* [What is expected] Return only the lines from the top of the data down to the one that holds "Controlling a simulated", both included, without any pictures.
## begin Data excerpt
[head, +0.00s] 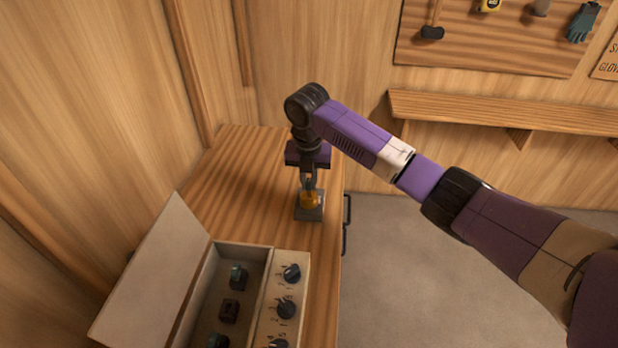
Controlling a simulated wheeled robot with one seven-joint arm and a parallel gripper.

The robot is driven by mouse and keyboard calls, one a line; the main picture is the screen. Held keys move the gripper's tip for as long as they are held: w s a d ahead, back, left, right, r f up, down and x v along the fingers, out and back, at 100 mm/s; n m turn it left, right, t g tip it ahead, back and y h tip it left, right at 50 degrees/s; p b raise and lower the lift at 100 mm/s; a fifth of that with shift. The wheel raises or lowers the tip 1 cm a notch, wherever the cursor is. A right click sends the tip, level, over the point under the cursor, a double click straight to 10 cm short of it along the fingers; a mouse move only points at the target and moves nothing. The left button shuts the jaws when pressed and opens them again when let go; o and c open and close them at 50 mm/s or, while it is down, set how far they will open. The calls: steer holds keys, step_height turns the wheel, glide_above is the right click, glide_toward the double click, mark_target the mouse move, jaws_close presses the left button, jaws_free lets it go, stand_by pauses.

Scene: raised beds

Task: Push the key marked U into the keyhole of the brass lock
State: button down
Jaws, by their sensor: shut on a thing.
## end Data excerpt
* [Completed exercise]
[head, +0.00s] 
Controlling a simulated wheeled robot with one seven-joint arm and a parallel gripper.

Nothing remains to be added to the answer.